**Task:**
Your task is to print exactly the lines from the line that contains "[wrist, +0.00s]" through the line that contains "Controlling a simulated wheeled", with pictures left out.

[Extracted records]
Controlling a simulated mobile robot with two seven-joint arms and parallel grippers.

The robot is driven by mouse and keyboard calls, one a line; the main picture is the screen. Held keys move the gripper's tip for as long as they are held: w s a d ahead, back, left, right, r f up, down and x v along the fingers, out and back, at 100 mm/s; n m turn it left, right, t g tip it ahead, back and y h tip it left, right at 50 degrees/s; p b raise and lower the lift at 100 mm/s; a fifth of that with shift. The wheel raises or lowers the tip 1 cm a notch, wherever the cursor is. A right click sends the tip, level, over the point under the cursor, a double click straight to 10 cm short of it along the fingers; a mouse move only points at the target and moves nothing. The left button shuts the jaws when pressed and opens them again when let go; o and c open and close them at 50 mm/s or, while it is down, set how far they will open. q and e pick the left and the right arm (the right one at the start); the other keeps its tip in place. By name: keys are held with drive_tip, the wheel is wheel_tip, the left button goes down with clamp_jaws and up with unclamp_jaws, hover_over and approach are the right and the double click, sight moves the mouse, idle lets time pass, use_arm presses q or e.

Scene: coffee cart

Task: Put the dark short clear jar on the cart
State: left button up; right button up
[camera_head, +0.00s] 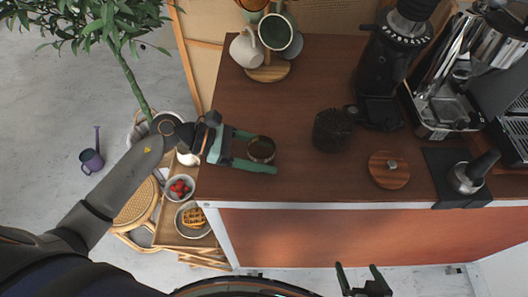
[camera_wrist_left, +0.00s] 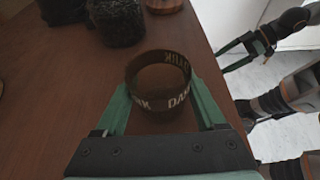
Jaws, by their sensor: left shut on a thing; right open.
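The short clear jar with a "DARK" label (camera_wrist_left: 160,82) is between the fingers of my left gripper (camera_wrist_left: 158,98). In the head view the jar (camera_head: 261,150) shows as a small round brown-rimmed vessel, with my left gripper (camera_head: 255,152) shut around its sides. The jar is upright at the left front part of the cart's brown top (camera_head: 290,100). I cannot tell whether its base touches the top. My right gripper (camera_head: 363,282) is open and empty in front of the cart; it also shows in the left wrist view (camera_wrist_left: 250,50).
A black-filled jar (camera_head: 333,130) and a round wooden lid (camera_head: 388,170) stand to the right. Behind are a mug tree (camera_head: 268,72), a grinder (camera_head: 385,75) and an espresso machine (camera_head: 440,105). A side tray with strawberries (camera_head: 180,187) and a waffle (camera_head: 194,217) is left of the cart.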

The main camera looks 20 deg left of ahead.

* * *

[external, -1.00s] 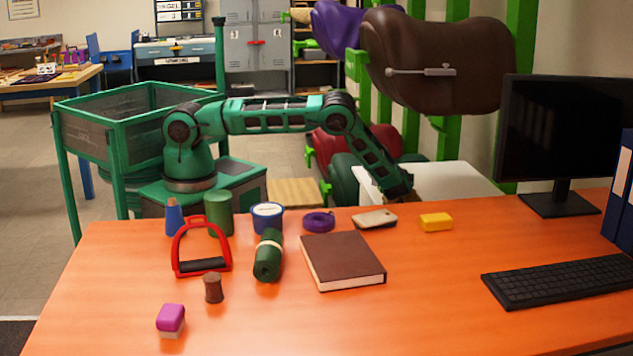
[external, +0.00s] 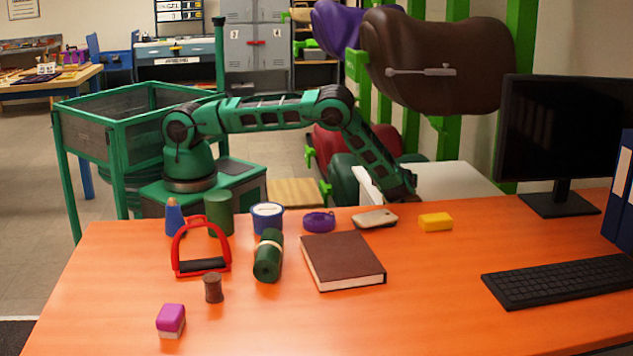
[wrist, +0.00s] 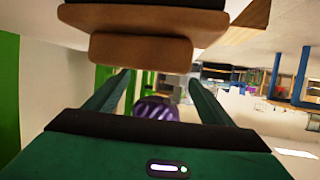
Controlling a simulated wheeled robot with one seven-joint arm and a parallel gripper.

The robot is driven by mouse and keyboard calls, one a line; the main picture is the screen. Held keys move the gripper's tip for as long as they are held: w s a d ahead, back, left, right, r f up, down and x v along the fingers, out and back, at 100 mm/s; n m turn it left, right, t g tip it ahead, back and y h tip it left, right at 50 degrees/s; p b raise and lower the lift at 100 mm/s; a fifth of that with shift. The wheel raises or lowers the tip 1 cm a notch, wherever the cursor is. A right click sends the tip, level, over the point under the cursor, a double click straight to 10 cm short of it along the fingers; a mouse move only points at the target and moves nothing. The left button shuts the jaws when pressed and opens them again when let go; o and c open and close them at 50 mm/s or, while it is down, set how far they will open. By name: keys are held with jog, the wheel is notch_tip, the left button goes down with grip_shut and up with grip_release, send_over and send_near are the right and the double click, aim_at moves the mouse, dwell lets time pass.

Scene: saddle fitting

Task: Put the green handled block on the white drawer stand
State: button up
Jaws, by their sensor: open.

...

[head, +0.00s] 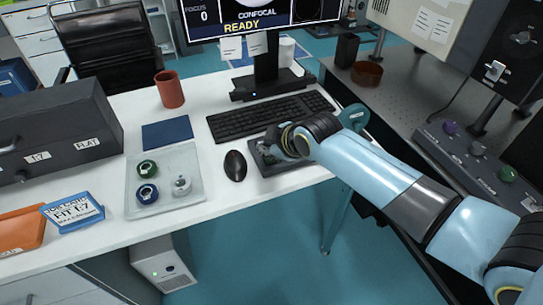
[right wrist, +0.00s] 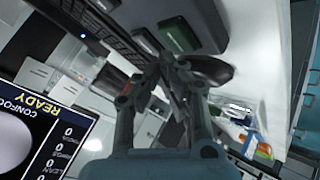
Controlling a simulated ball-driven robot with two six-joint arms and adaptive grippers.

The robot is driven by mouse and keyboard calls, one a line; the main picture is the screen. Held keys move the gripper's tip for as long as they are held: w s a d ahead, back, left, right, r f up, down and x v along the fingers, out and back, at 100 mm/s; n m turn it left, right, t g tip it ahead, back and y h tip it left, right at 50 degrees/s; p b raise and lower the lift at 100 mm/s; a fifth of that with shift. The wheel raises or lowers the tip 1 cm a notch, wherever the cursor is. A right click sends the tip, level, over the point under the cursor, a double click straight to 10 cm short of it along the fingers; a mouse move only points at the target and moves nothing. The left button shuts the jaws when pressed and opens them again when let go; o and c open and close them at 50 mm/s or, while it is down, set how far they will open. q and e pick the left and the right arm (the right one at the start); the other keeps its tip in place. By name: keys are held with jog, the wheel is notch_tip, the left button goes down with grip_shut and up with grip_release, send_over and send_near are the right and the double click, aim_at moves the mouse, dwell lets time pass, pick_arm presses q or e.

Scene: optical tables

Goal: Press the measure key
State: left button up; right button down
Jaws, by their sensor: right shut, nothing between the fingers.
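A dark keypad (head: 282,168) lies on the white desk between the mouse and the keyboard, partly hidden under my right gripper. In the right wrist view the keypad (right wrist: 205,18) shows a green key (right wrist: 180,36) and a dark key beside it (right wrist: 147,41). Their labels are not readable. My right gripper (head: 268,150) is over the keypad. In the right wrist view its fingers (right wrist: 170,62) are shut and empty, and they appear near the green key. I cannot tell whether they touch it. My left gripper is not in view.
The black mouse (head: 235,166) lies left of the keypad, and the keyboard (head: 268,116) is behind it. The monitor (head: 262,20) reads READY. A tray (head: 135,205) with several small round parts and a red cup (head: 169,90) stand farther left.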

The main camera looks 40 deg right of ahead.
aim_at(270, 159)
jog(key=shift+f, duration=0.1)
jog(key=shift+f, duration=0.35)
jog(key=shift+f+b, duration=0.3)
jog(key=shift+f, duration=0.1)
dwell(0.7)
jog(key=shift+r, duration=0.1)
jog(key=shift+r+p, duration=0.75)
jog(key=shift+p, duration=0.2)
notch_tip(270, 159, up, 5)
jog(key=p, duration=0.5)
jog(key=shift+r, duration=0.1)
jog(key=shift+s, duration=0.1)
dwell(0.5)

**Full solution:**
[wrist, +0.00s] 
Controlling a simulated wheeled robot with one seven-joint arm and a parallel gripper.

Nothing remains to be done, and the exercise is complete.